The thing that really makes me skeptical is that the Portland is growing narrative is just really convenient for those who hold that belief. Who would not want their choice of places to reside confirmed by hordes of people being willing to pay ever more irrational prices for housing? Of course they want to live here, Portland is growing.
And don't we kind of need to believe that? I mean, I'm going to be more willing to pay exorbitant prices for a home -- and cash out equity to make ends meet -- if I am convinced of the belief that even more irrational people will follow and take prices higher (in stock trading, we call this the greater fool theory).
Portland is growing is also really convenient for the local government and all of those who theorize, plan and design the systems of Portland's growth. Inflated housing prices make it tons easier to balance the annual budget; you can get used to a tax base that grows by 10% or more each year. It's fun to work with big budgets doing big projects to handle this big challenge of Portland is growing. If we can focus on accommodating the growth that we all agree is happening -- world without end -- then we don't have to ponder very deeply the effects that our policies are having on housing affordability. High prices are obviously due to a lack of supply and so, if we want to deal with the impacts of high prices, we just continue to work harder and harder on accommodating all that growth. It's just such a comforting narrative, which is why I'm highly skeptical of it.
That and I hear the same thing in places like Austin, where I'm at today. Austin is awesome and everyone wants to be here and so, despite the laws of supply and demand and the impact that price has on reducing demand, the laws of supply and demand tell us that it is a lack of supply that is increasing price. The only way that's not an incoherent statement is if you believe that growth is a given.
Austin is growing. Portland is growing. Of course.
So I've received a number of emails on this including one yesterday with the subject line "Suspicious Economics in Portland Articles." Here's what that email said:
Re: Suspicious Economics in Portland Articles
Reading your last couple of articles on Portland, I'm disappointed by the sloppy economic analysis. I say this with utmost respect for your work and Strong Towns - you've changed my mind about many things. Your analysis of supply restrictions seems to assume a fixed number of people living in Portland.
You can't sustain increasing demand while also sustaining increasing prices and increasing supply. You can do it for a while, but not over many, many years.
Portland's population has been increasing for decades now, and people and jobs are increasingly attracted to dense city centers. Both of these will move a demand curve rightward. Yes, this increases prices, and at some second-order level this might slow the growth of the demand curve, but demand has and will continue to increase. If supply is not increased commensurately, prices will continue to rise.
Then you resort to the standby that the housing market is in some sort of bubble.
Reverse the Portland housing bubble and bring housing more in line with wages?

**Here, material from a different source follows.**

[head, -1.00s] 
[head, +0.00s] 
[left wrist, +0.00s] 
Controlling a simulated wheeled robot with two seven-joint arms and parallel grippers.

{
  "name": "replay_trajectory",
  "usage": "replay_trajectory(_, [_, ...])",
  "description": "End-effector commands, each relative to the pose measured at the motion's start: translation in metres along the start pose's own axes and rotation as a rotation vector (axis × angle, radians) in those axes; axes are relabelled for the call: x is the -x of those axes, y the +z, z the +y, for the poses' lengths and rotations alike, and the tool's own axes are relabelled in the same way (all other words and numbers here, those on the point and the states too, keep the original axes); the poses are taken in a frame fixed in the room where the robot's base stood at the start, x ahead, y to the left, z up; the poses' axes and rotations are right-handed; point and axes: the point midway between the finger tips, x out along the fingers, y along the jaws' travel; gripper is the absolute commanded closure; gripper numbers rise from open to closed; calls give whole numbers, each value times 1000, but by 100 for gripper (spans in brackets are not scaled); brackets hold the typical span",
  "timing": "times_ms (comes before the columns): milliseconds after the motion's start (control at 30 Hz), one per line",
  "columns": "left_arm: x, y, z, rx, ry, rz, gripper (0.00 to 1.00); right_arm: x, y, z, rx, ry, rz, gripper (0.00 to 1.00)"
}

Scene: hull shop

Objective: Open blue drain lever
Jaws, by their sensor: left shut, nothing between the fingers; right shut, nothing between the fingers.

The logic seems to be that higher prices must mean there's a bubble, but that seems silly when you look at high prices in dense cities with supply restrictions all over the world. Places with flexible supply like the sunbelt cities, Houston, or even Tokyo have (comparatively) low prices, despite huge population growth.
The answer then is to build a lot more housing and eventually....what?
Then the equilibrium point on the increasing demand curve and increasing supply curve will land at a lower (or at least slower-rising) price, and a rapidly increasing quantity. This is a much simpler argument, and it's how almost every other market for goods works, so why are you dismissing it out of hand?
See what I mean? This email is a series of very comforting assertions and beliefs: Growth is a given; it is unaffected by price. Demand is not subject to price equilibrium of the supply/demand curve, only supply is so impacted.
Chuck, it's such a simple argument, why are you dismissing it? Because it's not simple enough, it's too affirming for those who want to believe it and it doesn't adequately explain the world as I have experienced it.
In my last piece, I explained how large jumps in the development pattern -- such as those planned for Portland's many TOD sites -- dramatically distort land prices upward while unnecessarily stagnating underutilized property, land that would otherwise be improved. In my next article, I'm going to put forth my notion of how that distortion -- which is actually a simpler explanation than the entire voodoo belief system of ignoring the effect of price on demand -- is transmitted across the greater Portland area. In a subsequent post, I'll then propose a simple set of policies that would prick Portland's housing bubble, move prices closer to their supply/demand equilibrium price point and thus restore housing affordability, albeit by negatively impacting the government's cash flow as well as the paper assets many Portlanders believe is theirs.